* [SHORT EXERCISE]: Copy all the data exactly, except the pictures.

* [DATASET SECTION]:
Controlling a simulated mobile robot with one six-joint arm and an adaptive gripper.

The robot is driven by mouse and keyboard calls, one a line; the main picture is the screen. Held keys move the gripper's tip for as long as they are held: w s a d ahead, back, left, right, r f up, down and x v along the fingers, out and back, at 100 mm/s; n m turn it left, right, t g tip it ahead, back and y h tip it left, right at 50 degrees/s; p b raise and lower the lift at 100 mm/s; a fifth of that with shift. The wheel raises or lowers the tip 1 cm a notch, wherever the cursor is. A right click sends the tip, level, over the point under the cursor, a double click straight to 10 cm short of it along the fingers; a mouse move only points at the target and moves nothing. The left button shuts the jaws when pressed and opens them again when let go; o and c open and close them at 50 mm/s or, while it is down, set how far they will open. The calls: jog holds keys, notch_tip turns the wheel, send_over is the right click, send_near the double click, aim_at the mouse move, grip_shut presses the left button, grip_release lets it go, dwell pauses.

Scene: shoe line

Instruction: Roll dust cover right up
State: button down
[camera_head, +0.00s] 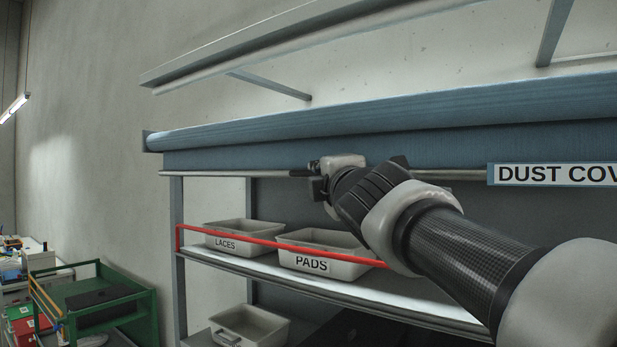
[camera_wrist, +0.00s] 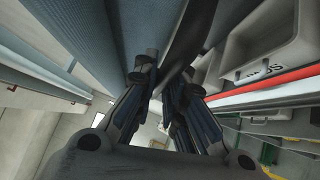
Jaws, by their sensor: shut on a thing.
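The blue dust cover (camera_head: 250,158) hangs as a short panel below its long roll (camera_head: 350,117), above the shelf. A thin grey rail (camera_head: 225,173) runs along its lower edge. My gripper (camera_head: 312,182) is at this rail, shut on it near the middle of the picture; my arm hides part of the rail and cover. In the wrist view the fingers (camera_wrist: 168,82) close around the rail's dark part (camera_wrist: 192,40), with the blue cover (camera_wrist: 150,28) beside it. The exact contact is partly hidden. A "DUST COV" label (camera_head: 550,174) shows at the right.
Below the cover, a LACES bin (camera_head: 235,229) and a PADS bin (camera_head: 320,268) stand on a shelf behind a red bar (camera_head: 262,242). Another bin (camera_head: 250,322) is lower. A green cart (camera_head: 130,310) stands left. A canopy (camera_head: 250,50) juts out above the roll.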

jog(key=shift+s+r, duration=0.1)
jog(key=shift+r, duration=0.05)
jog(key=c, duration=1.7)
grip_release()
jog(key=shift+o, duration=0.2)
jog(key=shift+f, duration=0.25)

* [SOLUTION TO THIS PROBLEM]:
Controlling a simulated mobile robot with one six-joint arm and an adaptive gripper.

The robot is driven by mouse and keyboard calls, one a line; the main picture is the screen. Held keys move the gripper's tip for as long as they are held: w s a d ahead, back, left, right, r f up, down and x v along the fingers, out and back, at 100 mm/s; n m turn it left, right, t g tip it ahead, back and y h tip it left, right at 50 degrees/s; p b raise and lower the lift at 100 mm/s; a fifth of that with shift. The wheel raises or lowers the tip 1 cm a notch, wherever the cursor is. A right click sends the tip, level, over the point under the cursor, a double click straight to 10 cm short of it along the fingers; a mouse move only points at the target and moves nothing. The left button shuts the jaws when pressed and opens them again when let go; o and c open and close them at 50 mm/s or, while it is down, set how far they will open. The calls: jog holds keys, notch_tip turns the wheel, send_over is the right click, send_near the double click, aim_at the mouse move, grip_shut presses the left button, grip_release lets it go, dwell pauses.

Scene: shoe line

Instruction: Roll dust cover right up
State: button down
[camera_head, +0.00s] 
[camera_wrist, +0.00s] 
Jaws, by their sensor: shut on a thing.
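The blue dust cover (camera_head: 250,158) hangs as a short panel below its long roll (camera_head: 350,117), above the shelf. A thin grey rail (camera_head: 225,173) runs along its lower edge. My gripper (camera_head: 312,182) is at this rail, shut on it near the middle of the picture; my arm hides part of the rail and cover. In the wrist view the fingers (camera_wrist: 168,82) close around the rail's dark part (camera_wrist: 192,40), with the blue cover (camera_wrist: 150,28) beside it. The exact contact is partly hidden. A "DUST COV" label (camera_head: 550,174) shows at the right.
Below the cover, a LACES bin (camera_head: 235,229) and a PADS bin (camera_head: 320,268) stand on a shelf behind a red bar (camera_head: 262,242). Another bin (camera_head: 250,322) is lower. A green cart (camera_head: 130,310) stands left. A canopy (camera_head: 250,50) juts out above the roll.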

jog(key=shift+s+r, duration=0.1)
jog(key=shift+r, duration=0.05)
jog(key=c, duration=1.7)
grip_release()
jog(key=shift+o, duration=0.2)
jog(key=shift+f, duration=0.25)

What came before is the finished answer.